There is a way to boost efficiency & greatly reduce daily action api calls by using batch actions if your data is going to SharePoint. Up to 1000x less daily actions transferring CSV data. It works quite well for this thing where your data is already set in a Select action.
Then Paulie also mentioned modifying this for Dataverse too. I might have to look into developing that myself if he doesn’t have the time soon.
@chico Oh I just remembered another way,
You can copy the From field expression from the last Select action that helps skip headers & footers, & paste it into the From field of a new Filter array action before the Select action. In the Filter array filter condition you can still use the
split(item(), outputs(‘Compose_CSV_data_+_Set-up)[‘NewDelimiter’])?[Insert reboot column number]

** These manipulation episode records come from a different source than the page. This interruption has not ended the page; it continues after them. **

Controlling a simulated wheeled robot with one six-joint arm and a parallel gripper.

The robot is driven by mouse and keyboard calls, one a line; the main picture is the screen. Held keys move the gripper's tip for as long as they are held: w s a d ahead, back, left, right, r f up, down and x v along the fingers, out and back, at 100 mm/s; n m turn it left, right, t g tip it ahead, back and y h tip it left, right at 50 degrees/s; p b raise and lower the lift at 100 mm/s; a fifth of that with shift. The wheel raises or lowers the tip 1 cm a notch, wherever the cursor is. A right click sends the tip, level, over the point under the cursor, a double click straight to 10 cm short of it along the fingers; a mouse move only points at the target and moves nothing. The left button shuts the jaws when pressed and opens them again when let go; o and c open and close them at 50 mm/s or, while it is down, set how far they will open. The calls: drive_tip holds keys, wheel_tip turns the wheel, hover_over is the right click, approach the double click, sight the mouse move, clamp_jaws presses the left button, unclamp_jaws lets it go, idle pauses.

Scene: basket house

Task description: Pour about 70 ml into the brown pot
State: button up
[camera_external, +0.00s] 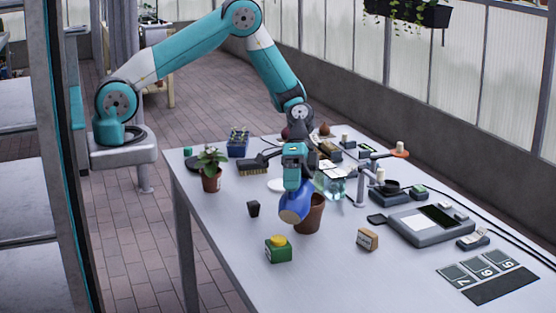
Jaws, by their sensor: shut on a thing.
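The brown pot (312,217) is a terracotta pot standing on the grey table, a little right of the table's near middle. My gripper (292,186) is shut on a blue vessel (296,203) and holds it tilted beside the brown pot, on its left. No stream of liquid is visible. The inside of the pot is hidden.
A potted plant (211,167) stands at the left, with a small black cup (253,209) nearby. A green and yellow box (278,250) and a small brown box (367,239) lie in front. A glass container (331,182) stands close behind the pot. A grey device (430,226) is at the right.

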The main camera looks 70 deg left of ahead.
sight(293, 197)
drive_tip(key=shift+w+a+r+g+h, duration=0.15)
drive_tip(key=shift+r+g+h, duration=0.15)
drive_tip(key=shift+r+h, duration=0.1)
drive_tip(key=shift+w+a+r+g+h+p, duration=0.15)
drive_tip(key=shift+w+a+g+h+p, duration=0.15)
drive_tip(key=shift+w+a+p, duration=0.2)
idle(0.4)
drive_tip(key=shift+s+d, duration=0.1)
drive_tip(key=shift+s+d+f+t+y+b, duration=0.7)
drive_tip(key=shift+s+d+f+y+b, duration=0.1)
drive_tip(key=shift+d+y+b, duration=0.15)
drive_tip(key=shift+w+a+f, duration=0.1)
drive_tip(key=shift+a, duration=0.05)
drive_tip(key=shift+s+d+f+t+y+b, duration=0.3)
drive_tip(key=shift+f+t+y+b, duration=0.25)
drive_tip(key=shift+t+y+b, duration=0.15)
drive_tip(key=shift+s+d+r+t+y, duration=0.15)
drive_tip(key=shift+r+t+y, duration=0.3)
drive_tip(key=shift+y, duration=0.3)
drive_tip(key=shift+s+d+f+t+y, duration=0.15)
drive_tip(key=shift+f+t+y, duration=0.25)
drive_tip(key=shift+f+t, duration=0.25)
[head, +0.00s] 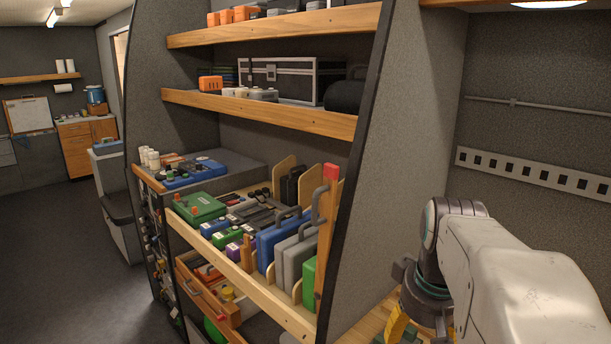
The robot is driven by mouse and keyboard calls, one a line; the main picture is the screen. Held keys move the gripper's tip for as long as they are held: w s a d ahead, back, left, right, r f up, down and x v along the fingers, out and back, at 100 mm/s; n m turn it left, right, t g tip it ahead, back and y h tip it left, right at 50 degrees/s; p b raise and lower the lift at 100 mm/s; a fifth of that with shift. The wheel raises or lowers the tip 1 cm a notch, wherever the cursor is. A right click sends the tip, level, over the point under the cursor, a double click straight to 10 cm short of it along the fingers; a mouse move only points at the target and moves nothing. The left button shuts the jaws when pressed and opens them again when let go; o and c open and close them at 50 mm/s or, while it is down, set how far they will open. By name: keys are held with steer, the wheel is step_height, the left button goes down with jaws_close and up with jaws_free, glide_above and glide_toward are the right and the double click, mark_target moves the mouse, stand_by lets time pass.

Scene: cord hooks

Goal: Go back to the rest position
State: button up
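My arm comes in from the right with its white upper link in front. My gripper (403,331) hangs below the dark wrist at the bottom edge. One yellow finger part shows, but the rest is cut off or hidden, so I cannot tell whether it is open or shut or holds anything. A grey hook (319,201) is fixed on an upright wooden post (326,232) with a red top, at the right end of the shelf unit. I see no cord on this hook.
The shelf unit's wooden edge (246,282) runs close to my arm's left. Its lower shelf holds several cases, including a blue case (271,240) and a green case (198,208). A drawer (209,290) below stands out. The floor (62,245) at left is clear.

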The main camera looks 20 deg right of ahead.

to reference the reboot column value. So you can set it to filter to where that column equals yes. Then copy that Filter array to a second action & set that second one to not equal to yes. That should separate out the ones with & without the extra column.
Then you can copy the last Select action & use the different Filter array outputs for each & insert those different Select outputs to different Parse JSON actions, etc.
appreciate the tips, thank you for helping to make the world a better place!
I'm going to explore the rabbit hole.
We are currently still doing a large volume of data store with Sharepoint, so the that batch option seems like the best next step.
In that case it will just put us in a better position for the eventual flip over to using dataverse.